Directions:
In the records below, find each line with the word "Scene" and copy it.

Raw records:

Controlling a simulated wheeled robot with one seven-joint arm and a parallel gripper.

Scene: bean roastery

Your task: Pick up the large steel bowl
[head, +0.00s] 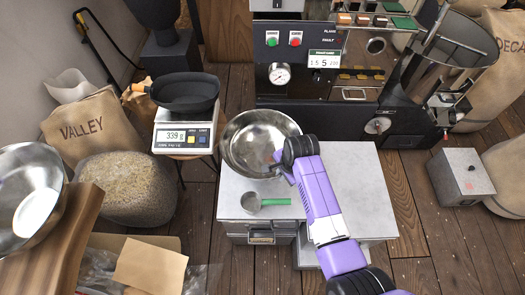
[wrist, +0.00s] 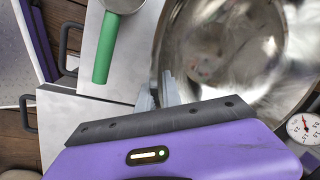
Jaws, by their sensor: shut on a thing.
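The large steel bowl (head: 248,138) is round and shiny, on or just above the grey cabinet top (head: 350,180); I cannot tell whether it touches. My gripper (head: 277,168) reaches its near right rim from the front right. In the wrist view the bowl (wrist: 235,50) fills the upper right, and the fingers of my gripper (wrist: 160,92) are shut with the bowl's rim between them. The bowl looks empty.
A scoop with a green handle (head: 275,202) lies on the cabinet in front of the bowl. A scale (head: 187,130) with a black pan (head: 185,92) stands to the left. Another steel bowl (head: 28,190) sits at far left. A roaster (head: 320,65) stands behind.

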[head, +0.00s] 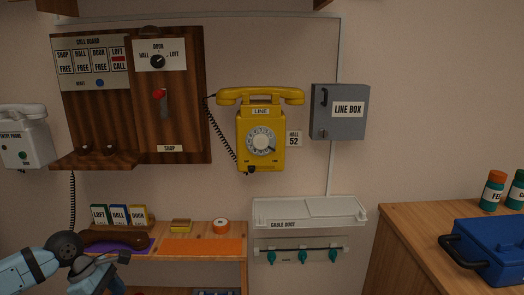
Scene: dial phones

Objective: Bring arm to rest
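My left arm (35,268) comes in at the lower left, light blue with dark joints. It is bent in front of the low wooden shelf, by the purple mat (138,246). No held object shows there. My right arm and gripper are not in view. The yellow dial phone (261,125) hangs on the wall with its handset (260,95) on top.
A brown curved object (112,238) lies on the purple mat near my left arm. An orange mat (200,247) lies beside it. A wooden call board (185,120), grey line box (338,120) and cable duct (310,212) are on the wall. A blue toolbox (490,250) stands at right.

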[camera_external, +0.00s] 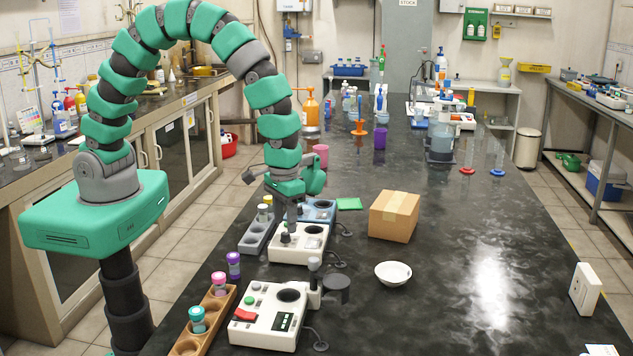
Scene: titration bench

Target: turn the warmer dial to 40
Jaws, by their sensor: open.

Full answer:
Scene: bean roastery
Scene: dial phones
Scene: titration bench

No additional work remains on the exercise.